Written problem —
Identify each line containing the word "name" and copy it.

Source excerpt —
________________________
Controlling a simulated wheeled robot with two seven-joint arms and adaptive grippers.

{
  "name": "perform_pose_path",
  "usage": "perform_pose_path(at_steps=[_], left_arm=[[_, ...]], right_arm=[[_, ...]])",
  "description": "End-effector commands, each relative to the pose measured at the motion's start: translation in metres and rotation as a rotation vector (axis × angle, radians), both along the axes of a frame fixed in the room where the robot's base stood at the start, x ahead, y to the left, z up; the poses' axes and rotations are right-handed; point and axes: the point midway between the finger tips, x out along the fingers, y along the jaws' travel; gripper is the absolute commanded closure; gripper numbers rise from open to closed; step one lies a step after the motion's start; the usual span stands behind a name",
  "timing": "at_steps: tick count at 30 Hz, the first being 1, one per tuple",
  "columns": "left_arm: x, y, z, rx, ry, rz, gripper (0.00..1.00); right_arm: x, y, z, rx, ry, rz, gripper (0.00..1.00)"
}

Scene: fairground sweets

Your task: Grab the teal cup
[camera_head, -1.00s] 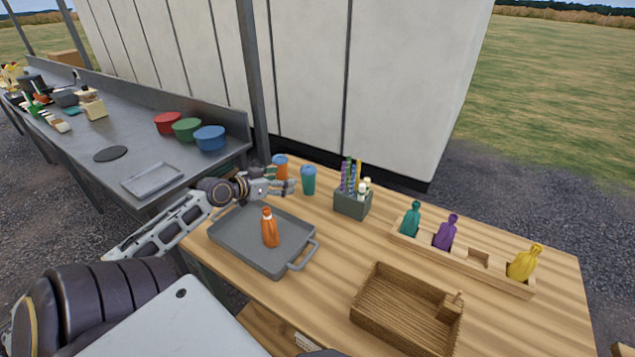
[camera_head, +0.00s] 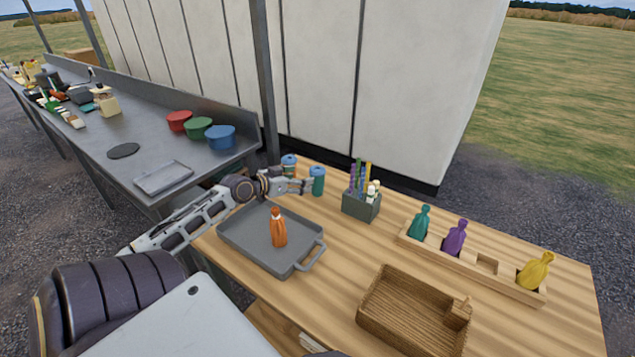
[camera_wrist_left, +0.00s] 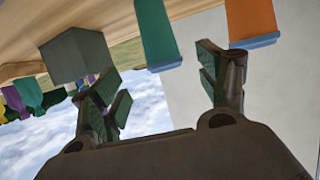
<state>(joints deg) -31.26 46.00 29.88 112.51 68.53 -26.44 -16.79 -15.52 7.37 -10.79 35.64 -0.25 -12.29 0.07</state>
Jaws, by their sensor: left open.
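The teal cup (camera_head: 318,184) with a blue top stands upright at the back left of the wooden table. It also shows in the wrist view (camera_wrist_left: 158,38), where the picture is upside down. My left gripper (camera_head: 308,186) is open, with its fingertips close beside the teal cup. In the wrist view the open fingers (camera_wrist_left: 160,78) point at the cup, which appears in line with the gap between them. I cannot tell whether they touch it. My right gripper is not in view.
An orange cup (camera_wrist_left: 250,22) stands beside the teal cup, partly hidden behind my gripper in the head view. A grey holder (camera_head: 361,207) with straws stands to the right. A grey tray (camera_head: 240,243) with an orange bottle (camera_head: 279,230) lies nearer, below my forearm.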

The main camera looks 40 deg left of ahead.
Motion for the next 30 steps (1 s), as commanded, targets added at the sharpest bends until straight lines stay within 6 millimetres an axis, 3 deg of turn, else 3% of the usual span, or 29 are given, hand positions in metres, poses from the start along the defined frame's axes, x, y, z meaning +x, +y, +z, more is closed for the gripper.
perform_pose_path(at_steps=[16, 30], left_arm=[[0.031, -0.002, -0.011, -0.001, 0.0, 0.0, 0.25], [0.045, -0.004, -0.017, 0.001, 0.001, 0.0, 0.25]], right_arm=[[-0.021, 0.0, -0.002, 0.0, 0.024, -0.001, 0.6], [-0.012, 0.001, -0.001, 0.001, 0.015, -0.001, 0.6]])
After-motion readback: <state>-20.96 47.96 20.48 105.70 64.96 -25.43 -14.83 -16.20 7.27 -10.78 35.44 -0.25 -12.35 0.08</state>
________________________
Complete output —
  "name": "perform_pose_path",
  "description": "End-effector commands, each relative to the pose measured at the motion's start: translation in metres and rotation as a rotation vector (axis × angle, radians), both along the axes of a frame fixed in the room where the robot's base stood at the start, x ahead, y to the left, z up; the poses' axes and rotations are right-handed; point and axes: the point midway between the finger tips, x out along the fingers, y along the jaws' travel; gripper is the absolute commanded closure; gripper numbers rise from open to closed; step one lies a step after the motion's start; the usual span stands behind a name",

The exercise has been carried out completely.